Mark Zborowski frappe l’appareil photo quand
la Workers League l’a retracé dans son logement
de San Francisco, en 1975

En août de cette même année, David North de la Workers League a pu localiser Zborowski devant sa maison dans un quartier huppé de San Francisco où il vivait une demi-retraite confortable. North a pris des photos de Zborowski avec sa femme Regina. Zborowski a attaqué North pendant que Regina menaçait, « vous ne pouvez rien faire avec ces photos si vous savez ce qui est bon pour vous. » [3]

Le comité International a publié les photographies avec une documentation sur les activités de Zborowski, de Jack Soble, de Robert Soblen et de Mercader dans How The GPU Murdered Trotsky et d’autres ouvrages de la série Security and the Fourth International. En conséquence, les cadres et les travailleurs politiquement avancés du monde entier ont pu apprendre le rôle contre-révolutionnaire sanglant du Stalinisme et le besoin impérieux de sécurité au sein du mouvement révolutionnaire. Le CIQI a également passé en revue les preuves accablantes montrant que la secrétaire de Cannon, Sylvia Franklin, était aussi une agente du GPU.

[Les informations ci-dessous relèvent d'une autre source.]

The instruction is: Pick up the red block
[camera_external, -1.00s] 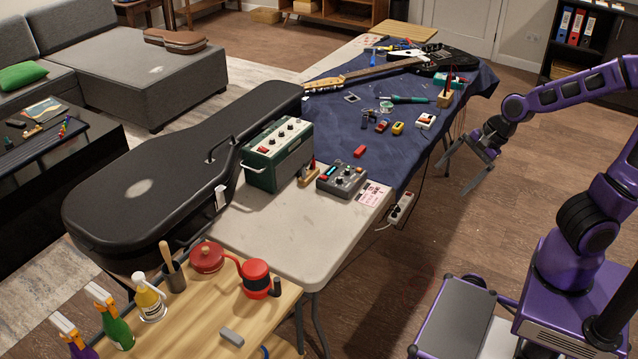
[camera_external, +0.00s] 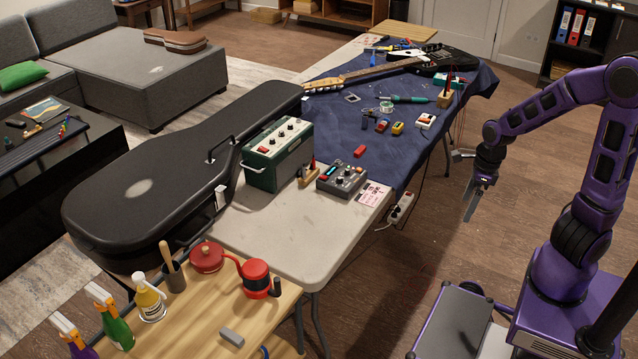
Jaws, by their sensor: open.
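The red block (camera_external: 360,151) is a small plain red piece lying on the dark blue cloth (camera_external: 330,128), close to the cloth's near edge. My gripper (camera_external: 470,205) is off the right side of the table, apart from the block, with its fingers pointing down over the floor. It is open and holds nothing that I can see. One finger partly hides the other from this side.
Near the block are a grey mixer box (camera_external: 342,179), a green amplifier (camera_external: 277,153), a yellow pedal (camera_external: 398,128) and a white-and-red pedal (camera_external: 425,121). A guitar (camera_external: 378,68) lies farther back. A black guitar case (camera_external: 150,180) fills the left side.

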L’enquête du CIQI a révélé des documents qui montraient que Joseph Hansen avait maintenu des relations précédemment secrètes, d’abord avec le GPU stalinien dans la période précédant l’assassinat de Trotsky, puis avec le FBI américain dans la période qui a suivi. [4] Ces relations ont débuté sans que la direction du SWP n’en soit informée, et ont culminé avec l’envoi par Hansen d’un courrier au ministère des affaires étrangères pour demander le nom d’un responsable du gouvernement « à qui des informations confidentielles peuvent être données avec impunité. » Il a été orienté vers le chef du bureau du FBI de la ville de New York, B. E. Sackett. Tout comme les rapports de Zborowski étaient lus par Staline en personne, la relation d’Hansen avec le FBI a reçu l’attention particulière de J. Edgar Hoover. Et Hansen affirma en public que le travail du Comité international sur Zborowski était une « mauvaise piste » et défendit Sylvia Franklin comme une « camarade exemplaire. » [5]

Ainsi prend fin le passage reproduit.